--- start ---

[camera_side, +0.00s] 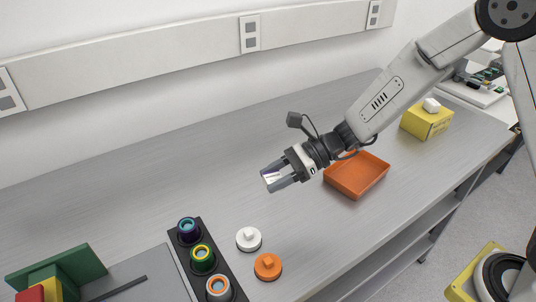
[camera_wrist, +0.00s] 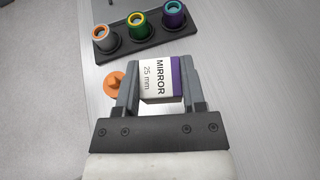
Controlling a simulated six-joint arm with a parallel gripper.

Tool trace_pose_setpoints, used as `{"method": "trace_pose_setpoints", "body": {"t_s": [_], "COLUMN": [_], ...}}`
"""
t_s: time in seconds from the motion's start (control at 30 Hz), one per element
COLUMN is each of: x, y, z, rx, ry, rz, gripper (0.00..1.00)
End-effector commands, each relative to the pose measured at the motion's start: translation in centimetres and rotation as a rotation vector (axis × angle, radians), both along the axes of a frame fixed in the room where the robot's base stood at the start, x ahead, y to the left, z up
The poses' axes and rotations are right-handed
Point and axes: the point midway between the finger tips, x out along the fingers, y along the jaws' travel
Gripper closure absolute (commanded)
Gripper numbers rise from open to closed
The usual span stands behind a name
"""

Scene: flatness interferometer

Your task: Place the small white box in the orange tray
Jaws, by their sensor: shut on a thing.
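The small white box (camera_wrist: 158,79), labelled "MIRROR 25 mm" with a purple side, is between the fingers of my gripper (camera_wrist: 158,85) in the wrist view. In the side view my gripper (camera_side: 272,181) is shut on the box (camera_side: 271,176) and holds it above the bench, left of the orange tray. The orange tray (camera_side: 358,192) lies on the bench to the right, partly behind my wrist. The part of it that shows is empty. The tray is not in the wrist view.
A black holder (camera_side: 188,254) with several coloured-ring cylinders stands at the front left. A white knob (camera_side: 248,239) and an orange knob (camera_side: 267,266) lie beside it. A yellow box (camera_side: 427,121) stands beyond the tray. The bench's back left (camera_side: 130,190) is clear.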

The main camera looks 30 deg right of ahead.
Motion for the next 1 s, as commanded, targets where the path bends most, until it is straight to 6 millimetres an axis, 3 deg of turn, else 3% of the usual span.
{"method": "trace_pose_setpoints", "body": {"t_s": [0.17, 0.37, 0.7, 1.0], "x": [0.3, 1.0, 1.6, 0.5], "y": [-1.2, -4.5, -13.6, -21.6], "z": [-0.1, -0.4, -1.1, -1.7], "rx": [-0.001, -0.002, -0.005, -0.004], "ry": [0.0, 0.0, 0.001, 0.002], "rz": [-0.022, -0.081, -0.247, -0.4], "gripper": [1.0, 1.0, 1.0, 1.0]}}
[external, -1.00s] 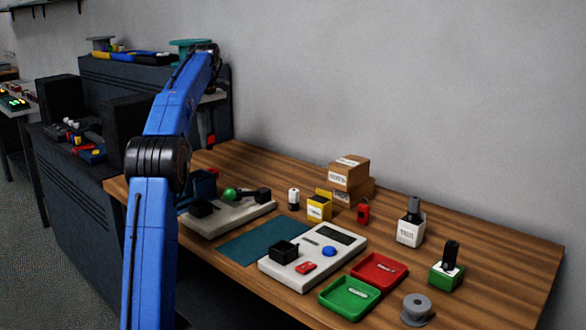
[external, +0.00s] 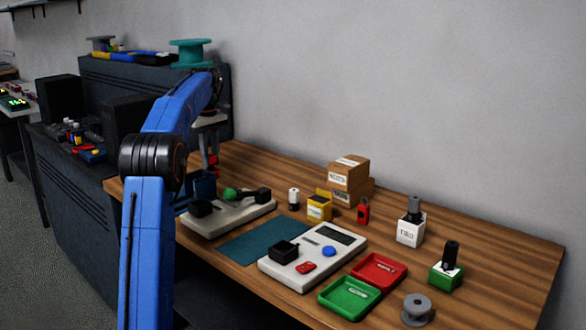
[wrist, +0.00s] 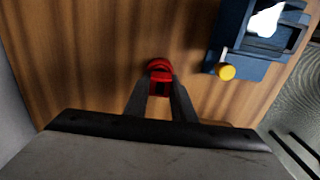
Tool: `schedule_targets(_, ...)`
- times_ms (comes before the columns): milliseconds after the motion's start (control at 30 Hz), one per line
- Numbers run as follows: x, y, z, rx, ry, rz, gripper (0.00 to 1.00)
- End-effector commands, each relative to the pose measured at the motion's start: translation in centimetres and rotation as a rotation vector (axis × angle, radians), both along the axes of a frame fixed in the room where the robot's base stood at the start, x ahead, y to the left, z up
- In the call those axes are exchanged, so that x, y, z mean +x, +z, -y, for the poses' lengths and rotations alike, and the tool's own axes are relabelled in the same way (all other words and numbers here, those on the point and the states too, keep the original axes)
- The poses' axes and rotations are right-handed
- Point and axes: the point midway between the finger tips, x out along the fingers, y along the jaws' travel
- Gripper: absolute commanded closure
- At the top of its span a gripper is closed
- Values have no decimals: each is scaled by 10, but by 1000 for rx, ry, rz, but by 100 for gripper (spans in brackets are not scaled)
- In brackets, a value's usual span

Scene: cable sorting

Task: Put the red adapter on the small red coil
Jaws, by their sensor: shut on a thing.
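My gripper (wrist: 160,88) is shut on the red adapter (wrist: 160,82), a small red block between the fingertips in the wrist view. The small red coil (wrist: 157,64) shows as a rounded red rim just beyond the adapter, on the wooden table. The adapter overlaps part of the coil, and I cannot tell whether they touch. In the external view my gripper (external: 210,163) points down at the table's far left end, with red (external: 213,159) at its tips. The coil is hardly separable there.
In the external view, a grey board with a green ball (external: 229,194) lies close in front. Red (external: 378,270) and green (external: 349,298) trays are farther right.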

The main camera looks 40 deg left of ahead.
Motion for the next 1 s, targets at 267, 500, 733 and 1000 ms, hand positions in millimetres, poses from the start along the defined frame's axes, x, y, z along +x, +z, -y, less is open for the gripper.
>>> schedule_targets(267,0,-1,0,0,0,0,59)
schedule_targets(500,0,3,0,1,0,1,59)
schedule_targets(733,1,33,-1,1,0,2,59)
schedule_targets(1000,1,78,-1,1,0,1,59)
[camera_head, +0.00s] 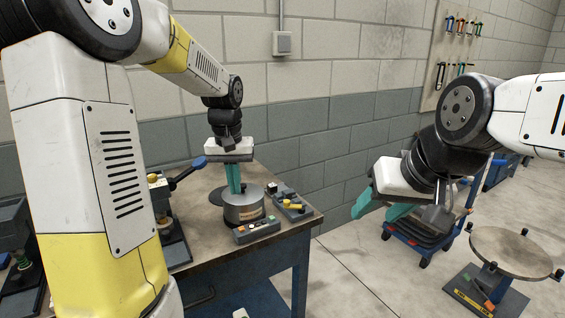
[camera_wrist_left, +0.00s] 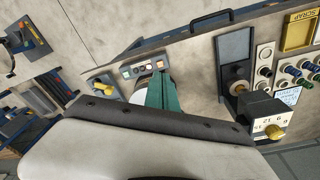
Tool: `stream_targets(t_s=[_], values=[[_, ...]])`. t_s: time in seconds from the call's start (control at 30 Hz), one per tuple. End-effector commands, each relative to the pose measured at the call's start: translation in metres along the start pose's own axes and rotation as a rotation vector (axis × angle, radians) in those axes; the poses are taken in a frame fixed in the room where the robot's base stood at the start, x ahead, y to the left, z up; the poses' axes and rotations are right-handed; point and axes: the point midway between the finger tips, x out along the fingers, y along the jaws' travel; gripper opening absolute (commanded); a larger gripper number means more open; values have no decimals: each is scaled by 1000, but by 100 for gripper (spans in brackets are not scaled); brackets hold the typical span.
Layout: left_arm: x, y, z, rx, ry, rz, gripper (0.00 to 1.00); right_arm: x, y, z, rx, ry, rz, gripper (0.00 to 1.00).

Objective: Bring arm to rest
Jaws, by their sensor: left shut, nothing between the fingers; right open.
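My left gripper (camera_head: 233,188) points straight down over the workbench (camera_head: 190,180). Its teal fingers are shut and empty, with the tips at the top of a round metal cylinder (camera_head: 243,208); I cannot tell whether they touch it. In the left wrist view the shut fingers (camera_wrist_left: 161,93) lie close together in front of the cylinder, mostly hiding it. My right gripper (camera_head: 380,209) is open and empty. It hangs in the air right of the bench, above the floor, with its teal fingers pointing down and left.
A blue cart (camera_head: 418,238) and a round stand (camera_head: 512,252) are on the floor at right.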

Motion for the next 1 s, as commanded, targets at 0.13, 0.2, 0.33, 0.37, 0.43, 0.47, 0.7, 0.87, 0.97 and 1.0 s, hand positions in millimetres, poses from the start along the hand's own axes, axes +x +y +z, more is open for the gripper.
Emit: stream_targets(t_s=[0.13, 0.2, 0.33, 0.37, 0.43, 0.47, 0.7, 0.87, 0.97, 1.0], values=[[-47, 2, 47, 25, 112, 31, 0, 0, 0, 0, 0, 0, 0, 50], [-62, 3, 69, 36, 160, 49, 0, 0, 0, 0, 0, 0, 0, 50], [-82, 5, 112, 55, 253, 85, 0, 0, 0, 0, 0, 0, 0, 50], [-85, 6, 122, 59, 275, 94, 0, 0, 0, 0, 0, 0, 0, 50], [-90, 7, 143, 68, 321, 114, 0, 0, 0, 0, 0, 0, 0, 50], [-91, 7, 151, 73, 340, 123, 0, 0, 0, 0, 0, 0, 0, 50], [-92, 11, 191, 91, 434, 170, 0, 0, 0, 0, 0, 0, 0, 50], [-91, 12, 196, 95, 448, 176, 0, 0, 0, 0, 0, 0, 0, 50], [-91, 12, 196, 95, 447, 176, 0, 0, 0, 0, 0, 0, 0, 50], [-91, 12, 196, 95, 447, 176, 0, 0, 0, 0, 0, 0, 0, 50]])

--- end ---

Give the number of lines where the string "both" occurs, without any further text.

2